Amazon.com Review
Judith Ortiz Cofer's spirited multigenre collection includes poetry, myth, fiction, and essays from the viewpoint of young people coming of age in a troubling world. One of the major characters, Maria Elenita, follows her own curiosity and sense of adventure through awakening womanhood and the discovery of her sexual self. Her mother, according to Maria Elenita, decorated their home in "early Puerto Rican: a religious print in every room.... It came to be a symbol for me of our relationship in those days."

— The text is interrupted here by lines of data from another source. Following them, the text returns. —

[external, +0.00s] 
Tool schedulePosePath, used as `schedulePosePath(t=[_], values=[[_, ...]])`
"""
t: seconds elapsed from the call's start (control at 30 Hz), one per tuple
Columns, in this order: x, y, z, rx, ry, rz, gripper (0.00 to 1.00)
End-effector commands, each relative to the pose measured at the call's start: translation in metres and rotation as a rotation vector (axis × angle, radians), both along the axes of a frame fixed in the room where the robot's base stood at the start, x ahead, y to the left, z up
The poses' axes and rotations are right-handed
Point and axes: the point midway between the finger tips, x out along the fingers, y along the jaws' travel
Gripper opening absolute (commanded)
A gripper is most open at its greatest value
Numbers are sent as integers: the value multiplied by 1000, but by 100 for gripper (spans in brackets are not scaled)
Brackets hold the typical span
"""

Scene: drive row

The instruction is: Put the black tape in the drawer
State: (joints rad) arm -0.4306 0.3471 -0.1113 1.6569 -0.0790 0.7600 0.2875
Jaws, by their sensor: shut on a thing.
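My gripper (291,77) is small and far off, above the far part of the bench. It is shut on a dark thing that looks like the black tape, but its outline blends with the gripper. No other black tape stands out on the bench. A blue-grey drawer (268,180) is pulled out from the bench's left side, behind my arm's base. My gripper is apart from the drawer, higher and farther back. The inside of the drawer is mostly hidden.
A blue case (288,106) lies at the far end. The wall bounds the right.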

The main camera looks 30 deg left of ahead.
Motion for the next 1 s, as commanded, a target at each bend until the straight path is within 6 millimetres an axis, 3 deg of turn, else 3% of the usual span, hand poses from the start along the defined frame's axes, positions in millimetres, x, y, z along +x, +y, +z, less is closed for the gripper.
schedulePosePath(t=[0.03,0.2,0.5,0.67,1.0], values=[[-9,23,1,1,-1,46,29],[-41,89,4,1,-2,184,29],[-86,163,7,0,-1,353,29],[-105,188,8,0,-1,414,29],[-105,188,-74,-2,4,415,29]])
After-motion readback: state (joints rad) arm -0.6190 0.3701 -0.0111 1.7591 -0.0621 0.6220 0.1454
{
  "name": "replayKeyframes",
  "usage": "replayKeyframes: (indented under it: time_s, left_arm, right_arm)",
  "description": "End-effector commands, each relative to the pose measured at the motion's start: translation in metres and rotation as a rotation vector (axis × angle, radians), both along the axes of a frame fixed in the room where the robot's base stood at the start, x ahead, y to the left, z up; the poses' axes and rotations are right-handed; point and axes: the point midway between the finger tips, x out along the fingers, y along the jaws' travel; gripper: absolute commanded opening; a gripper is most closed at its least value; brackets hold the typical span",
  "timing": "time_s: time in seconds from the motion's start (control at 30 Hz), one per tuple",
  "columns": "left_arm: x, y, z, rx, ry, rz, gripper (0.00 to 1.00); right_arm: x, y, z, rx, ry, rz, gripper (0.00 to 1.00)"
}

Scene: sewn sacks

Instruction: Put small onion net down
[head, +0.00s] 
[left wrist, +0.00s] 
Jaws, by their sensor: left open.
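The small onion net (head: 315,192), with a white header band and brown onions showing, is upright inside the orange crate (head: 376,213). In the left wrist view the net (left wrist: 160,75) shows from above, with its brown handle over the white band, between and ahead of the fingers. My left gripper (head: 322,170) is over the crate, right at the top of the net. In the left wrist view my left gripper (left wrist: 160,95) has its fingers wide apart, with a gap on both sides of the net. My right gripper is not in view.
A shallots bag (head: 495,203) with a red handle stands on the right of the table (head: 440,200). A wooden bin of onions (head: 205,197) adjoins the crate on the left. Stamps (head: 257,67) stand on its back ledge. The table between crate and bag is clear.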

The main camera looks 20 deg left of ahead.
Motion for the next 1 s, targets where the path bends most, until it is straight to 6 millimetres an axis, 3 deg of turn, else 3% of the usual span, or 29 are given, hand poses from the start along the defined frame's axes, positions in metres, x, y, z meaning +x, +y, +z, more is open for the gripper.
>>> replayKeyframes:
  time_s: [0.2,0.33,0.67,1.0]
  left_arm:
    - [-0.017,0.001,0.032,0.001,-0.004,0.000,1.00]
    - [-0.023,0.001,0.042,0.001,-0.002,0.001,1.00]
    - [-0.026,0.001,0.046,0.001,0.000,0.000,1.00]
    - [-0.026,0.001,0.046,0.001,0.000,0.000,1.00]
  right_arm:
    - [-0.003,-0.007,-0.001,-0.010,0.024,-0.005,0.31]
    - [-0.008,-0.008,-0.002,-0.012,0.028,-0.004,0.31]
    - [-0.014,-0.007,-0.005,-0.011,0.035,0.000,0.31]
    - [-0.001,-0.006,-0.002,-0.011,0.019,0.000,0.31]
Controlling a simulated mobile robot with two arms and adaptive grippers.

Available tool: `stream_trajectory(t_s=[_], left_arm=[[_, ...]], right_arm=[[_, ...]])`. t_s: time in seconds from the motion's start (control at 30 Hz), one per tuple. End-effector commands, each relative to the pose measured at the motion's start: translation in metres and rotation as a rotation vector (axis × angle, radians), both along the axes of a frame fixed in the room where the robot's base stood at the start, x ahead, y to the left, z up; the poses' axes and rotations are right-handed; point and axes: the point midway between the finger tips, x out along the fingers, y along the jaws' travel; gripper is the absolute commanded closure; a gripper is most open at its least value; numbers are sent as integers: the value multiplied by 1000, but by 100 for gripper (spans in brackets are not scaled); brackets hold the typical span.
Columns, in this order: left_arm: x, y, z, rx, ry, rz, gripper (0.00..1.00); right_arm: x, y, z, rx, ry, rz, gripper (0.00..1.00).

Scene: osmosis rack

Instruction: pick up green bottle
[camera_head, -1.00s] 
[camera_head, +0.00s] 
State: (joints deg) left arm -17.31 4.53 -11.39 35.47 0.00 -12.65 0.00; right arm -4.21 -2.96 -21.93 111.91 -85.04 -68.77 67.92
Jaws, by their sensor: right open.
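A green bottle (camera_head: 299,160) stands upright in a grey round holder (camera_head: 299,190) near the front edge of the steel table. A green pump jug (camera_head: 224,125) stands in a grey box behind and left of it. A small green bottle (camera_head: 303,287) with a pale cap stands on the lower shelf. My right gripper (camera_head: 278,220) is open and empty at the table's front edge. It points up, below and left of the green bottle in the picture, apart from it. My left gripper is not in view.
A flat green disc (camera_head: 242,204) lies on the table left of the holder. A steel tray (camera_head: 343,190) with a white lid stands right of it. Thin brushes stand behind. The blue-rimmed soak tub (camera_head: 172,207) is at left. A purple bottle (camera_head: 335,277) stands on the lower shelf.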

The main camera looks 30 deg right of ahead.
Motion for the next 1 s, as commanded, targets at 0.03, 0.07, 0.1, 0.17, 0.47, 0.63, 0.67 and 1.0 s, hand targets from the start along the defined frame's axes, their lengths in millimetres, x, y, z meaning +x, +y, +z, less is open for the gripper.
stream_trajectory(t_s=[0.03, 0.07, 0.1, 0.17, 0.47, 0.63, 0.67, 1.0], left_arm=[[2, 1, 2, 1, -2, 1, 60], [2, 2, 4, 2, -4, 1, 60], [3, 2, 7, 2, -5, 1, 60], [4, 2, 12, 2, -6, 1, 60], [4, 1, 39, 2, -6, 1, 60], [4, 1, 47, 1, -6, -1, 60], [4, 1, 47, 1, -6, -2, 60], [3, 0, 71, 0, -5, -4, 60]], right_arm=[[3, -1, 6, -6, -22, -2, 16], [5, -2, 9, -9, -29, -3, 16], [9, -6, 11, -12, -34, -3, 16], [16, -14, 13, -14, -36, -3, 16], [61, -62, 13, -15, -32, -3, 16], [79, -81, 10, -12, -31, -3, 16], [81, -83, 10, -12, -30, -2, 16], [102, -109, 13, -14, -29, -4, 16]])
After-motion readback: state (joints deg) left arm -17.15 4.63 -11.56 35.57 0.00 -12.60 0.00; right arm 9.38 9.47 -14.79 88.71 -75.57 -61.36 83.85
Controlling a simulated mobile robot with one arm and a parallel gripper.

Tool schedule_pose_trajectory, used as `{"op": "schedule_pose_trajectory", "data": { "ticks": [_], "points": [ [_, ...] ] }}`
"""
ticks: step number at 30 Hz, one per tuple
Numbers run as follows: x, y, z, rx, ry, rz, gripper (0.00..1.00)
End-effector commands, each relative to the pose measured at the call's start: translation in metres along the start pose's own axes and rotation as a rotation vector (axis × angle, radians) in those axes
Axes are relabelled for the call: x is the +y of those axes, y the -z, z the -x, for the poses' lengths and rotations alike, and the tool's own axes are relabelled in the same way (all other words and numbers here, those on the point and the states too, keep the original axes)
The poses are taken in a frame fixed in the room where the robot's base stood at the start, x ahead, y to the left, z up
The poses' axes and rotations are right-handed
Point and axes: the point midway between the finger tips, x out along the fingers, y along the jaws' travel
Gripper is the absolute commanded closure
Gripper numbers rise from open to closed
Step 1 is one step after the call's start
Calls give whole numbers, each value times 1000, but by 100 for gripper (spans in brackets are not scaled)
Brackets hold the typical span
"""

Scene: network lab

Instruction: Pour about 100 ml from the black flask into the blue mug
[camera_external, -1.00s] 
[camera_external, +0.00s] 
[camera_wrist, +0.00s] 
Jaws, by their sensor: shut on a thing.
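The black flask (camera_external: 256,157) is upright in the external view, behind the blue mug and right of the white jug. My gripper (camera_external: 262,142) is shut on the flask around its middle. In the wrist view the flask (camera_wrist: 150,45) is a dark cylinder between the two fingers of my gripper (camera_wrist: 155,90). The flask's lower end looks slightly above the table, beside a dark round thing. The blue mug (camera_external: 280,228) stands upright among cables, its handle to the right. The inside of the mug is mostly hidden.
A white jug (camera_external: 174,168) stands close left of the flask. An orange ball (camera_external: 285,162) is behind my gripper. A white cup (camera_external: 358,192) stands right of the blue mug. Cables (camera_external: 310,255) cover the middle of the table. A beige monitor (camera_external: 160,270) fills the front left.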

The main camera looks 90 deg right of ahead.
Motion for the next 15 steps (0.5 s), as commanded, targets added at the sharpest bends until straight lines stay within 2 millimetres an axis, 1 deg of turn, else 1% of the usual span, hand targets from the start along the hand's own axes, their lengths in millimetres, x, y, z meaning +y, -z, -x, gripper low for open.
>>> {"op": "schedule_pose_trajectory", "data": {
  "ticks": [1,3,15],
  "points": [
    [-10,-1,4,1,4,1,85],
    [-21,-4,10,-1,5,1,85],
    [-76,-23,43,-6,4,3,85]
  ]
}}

The matrilineal connection is revealed as both homeplace and battleground. The poem "Mamacita" describes mother as a prevailing presence who "hummed all day long / over the caboose kitchen" and "dragged her broom / across a lifetime of linoleum floors." On the other hand, in the essay "Vida," mother becomes controversy: "My mother started to complain about the little things Vida did, or did not do.... Mother was spreading her wings and getting ready to fight for exclusivity over her nest." The revolution depicted is part of the human condition, the rough change from child to adult, couched in the bright colors of the barrio. --Susan Swartwout
From Publishers Weekly
Returning to the territory covered in An Island Like You and Silent Dancing, Cofer further heightens her descriptions of barrio life with a pervasive current of sensuality and rebellion in this volume of poems and stories about growing up during the turbulent 1960s. Most of the stories are described in hindsight by narrator Mary Ellen, who is also known as Maria Elenita (however, readers may have trouble keeping track of the various narrators in the early stories?which are all told through first-person narration but from differing ages and perspectives). Caught between Hispanic and American lifestyles, and eager to break free of traditional Hispanic values, Mary Ellen is strongly attracted to things that are alien to her parents. Readers will likely relate to Mary Ellen's struggle for independence, her idealism and her need for answers, themes that Cofer carries through the entire collection. In "The Meaning of El Amor," for example, the narrator sneaks into a nightclub where her recently deceased father, "the Puerto Rican Romeo," moonlighted to find out why love causes so much suffering. Cofer's lyrical descriptions of how music and the Vietnam War fired Mary Ellen's youthful passions are affecting: "When she was deep into a song, Janis [Joplin] became beautiful. Her voice, hoarse and choked with pain, went right through my skin, and I began to understand the meaning of soul, el duende, in American music." Readers in the suggested age range may miss the most rewarding aspects of Cofer's work, but for mature teenagers, there is wisdom aplenty in this radiant collection. Ages 11-up.